Records provided ->

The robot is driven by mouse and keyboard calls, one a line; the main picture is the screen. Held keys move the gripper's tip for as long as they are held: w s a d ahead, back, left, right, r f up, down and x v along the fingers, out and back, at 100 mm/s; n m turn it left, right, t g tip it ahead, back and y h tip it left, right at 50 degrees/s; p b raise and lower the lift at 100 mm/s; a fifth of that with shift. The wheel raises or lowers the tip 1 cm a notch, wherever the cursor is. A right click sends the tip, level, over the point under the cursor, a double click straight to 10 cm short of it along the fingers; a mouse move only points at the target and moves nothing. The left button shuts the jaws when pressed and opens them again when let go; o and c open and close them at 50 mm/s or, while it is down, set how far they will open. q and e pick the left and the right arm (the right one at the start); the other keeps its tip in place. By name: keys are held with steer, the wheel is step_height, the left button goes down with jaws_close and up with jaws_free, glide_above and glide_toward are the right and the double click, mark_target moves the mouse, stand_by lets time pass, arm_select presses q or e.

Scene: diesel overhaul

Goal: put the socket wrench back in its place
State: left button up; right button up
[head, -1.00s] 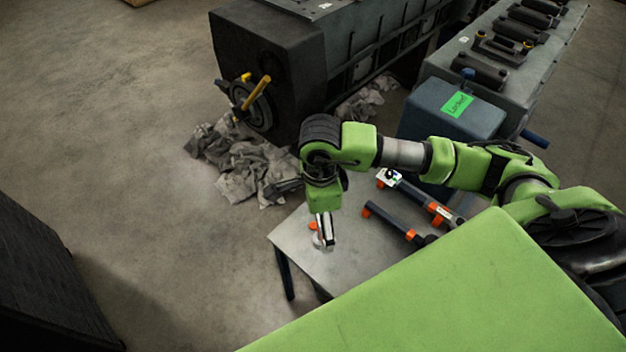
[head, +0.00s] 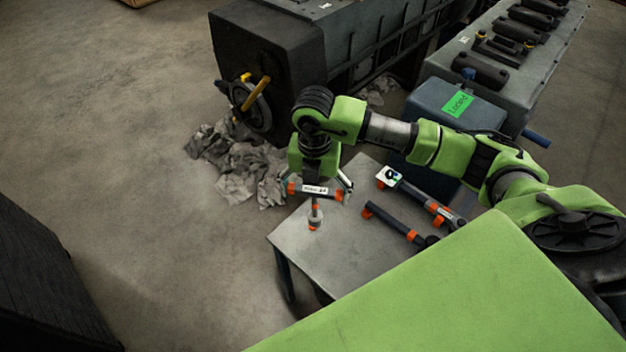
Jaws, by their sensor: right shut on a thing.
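The socket wrench (head: 315,190) looks like a T-handled tool with a dark, orange-ended bar, a white label on it, and a short shaft down to a grey socket with orange. My right gripper (head: 320,186) is shut on its bar, over the back left part of the grey table (head: 330,258). The bar lies roughly level and across the picture, with the shaft pointing down. I cannot tell whether the socket end touches the table top. My left gripper is not in view.
Two dark tools with orange parts lie on the table's right: a shorter one (head: 393,221) and a longer one (head: 421,197). Behind stand a blue box (head: 425,105) with a green label and a dark engine block (head: 268,50). Crumpled grey cloths (head: 235,165) lie on the floor.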

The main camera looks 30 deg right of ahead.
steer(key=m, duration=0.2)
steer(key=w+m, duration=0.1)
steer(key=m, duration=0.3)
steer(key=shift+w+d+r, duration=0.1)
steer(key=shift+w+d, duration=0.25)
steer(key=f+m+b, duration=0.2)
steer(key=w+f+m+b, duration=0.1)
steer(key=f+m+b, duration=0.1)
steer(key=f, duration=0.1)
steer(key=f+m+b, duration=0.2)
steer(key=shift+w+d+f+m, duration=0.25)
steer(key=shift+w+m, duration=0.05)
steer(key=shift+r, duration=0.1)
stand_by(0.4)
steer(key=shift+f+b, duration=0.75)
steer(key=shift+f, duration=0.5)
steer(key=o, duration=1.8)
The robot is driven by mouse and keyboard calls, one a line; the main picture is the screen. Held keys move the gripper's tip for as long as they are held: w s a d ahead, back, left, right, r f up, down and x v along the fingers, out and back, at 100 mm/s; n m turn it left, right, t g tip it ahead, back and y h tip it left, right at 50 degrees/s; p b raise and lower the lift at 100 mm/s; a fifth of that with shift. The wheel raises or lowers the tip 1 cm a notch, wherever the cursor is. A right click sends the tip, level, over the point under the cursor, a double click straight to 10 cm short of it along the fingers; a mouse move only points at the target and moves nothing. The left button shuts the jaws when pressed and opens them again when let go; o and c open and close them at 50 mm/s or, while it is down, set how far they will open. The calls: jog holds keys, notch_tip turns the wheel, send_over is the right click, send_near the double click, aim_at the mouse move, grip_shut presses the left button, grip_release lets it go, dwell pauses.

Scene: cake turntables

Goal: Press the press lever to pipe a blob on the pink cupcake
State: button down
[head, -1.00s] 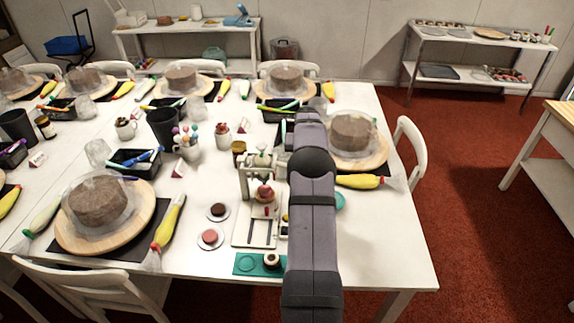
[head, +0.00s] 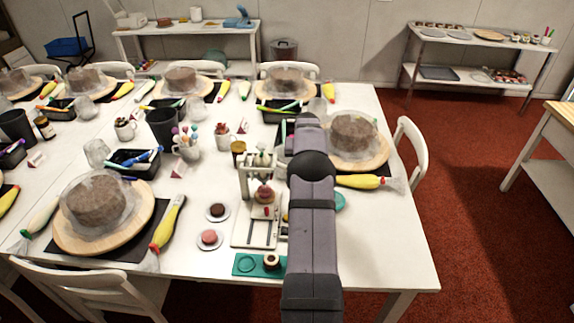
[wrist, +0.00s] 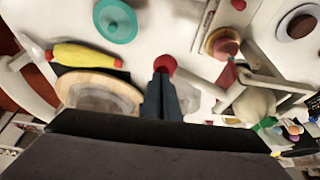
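The press (head: 243,185) stands on a white base near the front of the table, with a pinkish cupcake (head: 264,196) under its head. In the wrist view this cupcake (wrist: 222,42) sits beside the press frame (wrist: 262,85). A red ball knob (wrist: 164,65), seemingly the lever's end, is right at my fingertips. My gripper (wrist: 163,80) looks shut, its dark fingers together. They overlap the knob in this view; I cannot tell whether they touch it. In the head view my arm hides the gripper and lever end. Another pink cupcake (head: 209,237) is on a saucer at left.
A dark cupcake (head: 217,209) is on a saucer beside the press. A green mat (head: 246,264) lies in front. A yellow piping bag (head: 360,181) and a cake on a round board (head: 375,160) are to the right. Pots and tool trays crowd the table behind.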

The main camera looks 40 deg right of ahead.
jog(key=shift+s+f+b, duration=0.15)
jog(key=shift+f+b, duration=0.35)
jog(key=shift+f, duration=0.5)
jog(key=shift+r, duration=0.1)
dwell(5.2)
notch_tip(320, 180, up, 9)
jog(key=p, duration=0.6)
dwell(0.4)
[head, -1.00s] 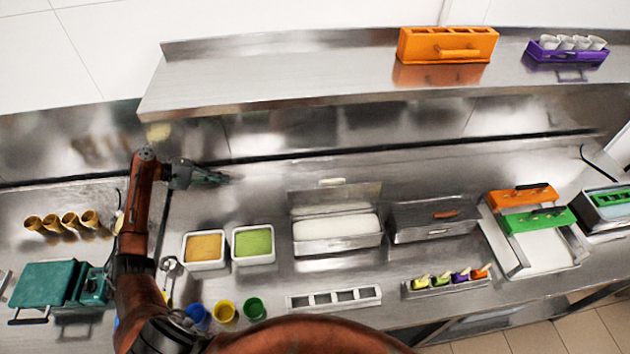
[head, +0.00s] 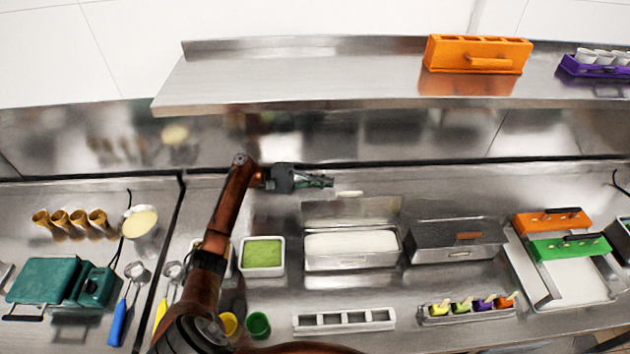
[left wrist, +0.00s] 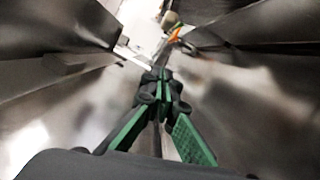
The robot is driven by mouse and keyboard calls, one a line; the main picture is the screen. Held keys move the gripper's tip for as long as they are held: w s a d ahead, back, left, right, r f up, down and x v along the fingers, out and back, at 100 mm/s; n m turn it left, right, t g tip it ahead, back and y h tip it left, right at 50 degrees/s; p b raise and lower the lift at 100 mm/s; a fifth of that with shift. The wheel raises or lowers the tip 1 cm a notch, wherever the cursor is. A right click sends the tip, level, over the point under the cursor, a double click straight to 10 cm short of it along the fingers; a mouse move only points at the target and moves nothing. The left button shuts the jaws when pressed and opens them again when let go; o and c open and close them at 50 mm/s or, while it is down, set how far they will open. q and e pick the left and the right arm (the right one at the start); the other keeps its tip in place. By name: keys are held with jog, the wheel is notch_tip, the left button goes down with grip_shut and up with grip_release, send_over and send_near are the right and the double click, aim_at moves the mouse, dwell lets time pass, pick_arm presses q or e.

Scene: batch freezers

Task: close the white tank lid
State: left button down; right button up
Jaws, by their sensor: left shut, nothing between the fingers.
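The white tank (head: 352,262) stands open on the counter, with white contents showing inside. Its steel lid (head: 352,211) is raised behind the opening, and its white handle (head: 348,193) shows at the lid's top edge. My left gripper (head: 328,182) is shut and empty, just left of and slightly above that handle in the head view; I cannot tell whether they touch. In the left wrist view the green fingers (left wrist: 163,78) are together with nothing between them. My right gripper is not in view.
A closed tank (head: 455,240) stands right of the white tank. A green-filled container (head: 263,257) is to the left, partly beside my arm. An empty slotted holder (head: 344,320) lies in front. A steel shelf (head: 300,85) overhangs behind, carrying an orange box (head: 476,55).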

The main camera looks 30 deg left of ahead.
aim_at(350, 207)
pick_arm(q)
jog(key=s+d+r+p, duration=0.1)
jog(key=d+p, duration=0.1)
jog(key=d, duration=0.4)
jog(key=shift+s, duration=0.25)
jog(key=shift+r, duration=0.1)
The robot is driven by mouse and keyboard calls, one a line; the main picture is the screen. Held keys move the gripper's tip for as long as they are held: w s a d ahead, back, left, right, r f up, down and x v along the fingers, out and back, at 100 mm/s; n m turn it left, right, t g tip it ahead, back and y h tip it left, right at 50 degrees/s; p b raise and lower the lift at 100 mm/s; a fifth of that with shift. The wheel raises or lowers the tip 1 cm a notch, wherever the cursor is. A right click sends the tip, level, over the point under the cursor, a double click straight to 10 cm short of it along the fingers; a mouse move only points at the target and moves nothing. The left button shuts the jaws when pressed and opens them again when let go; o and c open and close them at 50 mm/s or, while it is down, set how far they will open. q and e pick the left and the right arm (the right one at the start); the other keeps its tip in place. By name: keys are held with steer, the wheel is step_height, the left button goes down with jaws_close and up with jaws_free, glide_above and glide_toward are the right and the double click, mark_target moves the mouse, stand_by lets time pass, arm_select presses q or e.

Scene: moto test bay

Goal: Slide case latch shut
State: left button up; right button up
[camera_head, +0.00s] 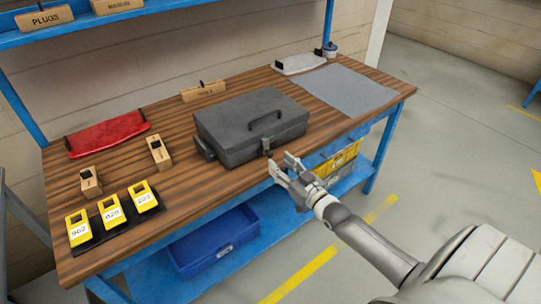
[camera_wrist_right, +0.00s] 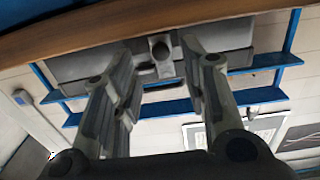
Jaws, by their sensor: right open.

What is required ->
Give the number of lines in the listing above that contain "Scene", and nothing else.

Solved problem ->
4